Request:
Leaving out the pictures, retype all the material exactly.

Available data:
□ □ □ □ □ □ □
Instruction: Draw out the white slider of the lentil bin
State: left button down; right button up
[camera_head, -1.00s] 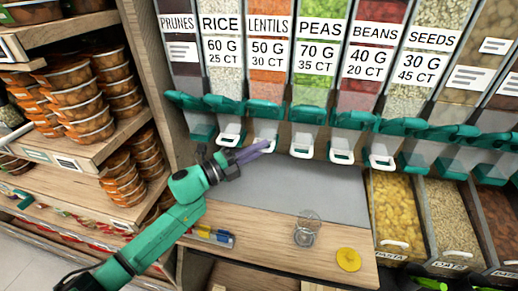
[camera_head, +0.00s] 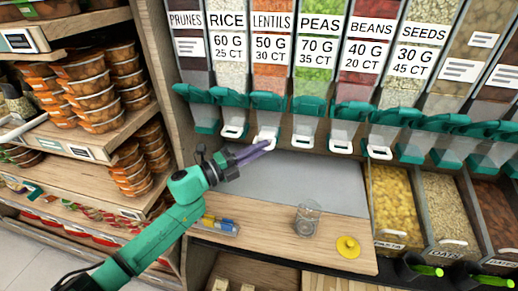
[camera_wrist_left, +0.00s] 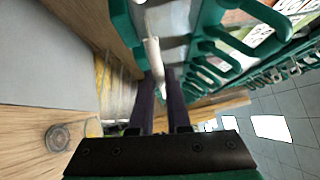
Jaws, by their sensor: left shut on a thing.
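The lentil bin (camera_head: 270,72) is the orange-filled one labelled LENTILS, between the rice and peas bins. Its white slider (camera_head: 263,133) sits low on the front, under the green spout, roughly in line with the neighbouring sliders. My left gripper (camera_head: 266,145) has its long purple fingers at this slider and is shut on it. In the left wrist view, the fingers (camera_wrist_left: 159,82) close around the end of a white piece (camera_wrist_left: 152,52), the slider. The fingers partly hide it in the head view. My right gripper is not in view.
A grey mat (camera_head: 300,182) and wooden counter (camera_head: 270,228) lie below the bins. A clear glass (camera_head: 307,220) and yellow lid (camera_head: 348,246) stand there. Shelves of orange tubs (camera_head: 90,103) are at left. Other bins' sliders, such as the peas slider (camera_head: 302,141), are close by.

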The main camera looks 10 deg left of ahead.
□ □ □ □ □ □ □
Solution to this exercise:
Instruction: Draw out the white slider of the lentil bin
State: left button down; right button up
[camera_head, -1.00s] 
[camera_head, +0.00s] 
[camera_wrist_left, +0.00s] 
Jaws, by their sensor: left shut on a thing.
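The lentil bin (camera_head: 270,72) is the orange-filled one labelled LENTILS, between the rice and peas bins. Its white slider (camera_head: 263,133) sits low on the front, under the green spout, roughly in line with the neighbouring sliders. My left gripper (camera_head: 266,145) has its long purple fingers at this slider and is shut on it. In the left wrist view, the fingers (camera_wrist_left: 159,82) close around the end of a white piece (camera_wrist_left: 152,52), the slider. The fingers partly hide it in the head view. My right gripper is not in view.
A grey mat (camera_head: 300,182) and wooden counter (camera_head: 270,228) lie below the bins. A clear glass (camera_head: 307,220) and yellow lid (camera_head: 348,246) stand there. Shelves of orange tubs (camera_head: 90,103) are at left. Other bins' sliders, such as the peas slider (camera_head: 302,141), are close by.

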The main camera looks 10 deg left of ahead.

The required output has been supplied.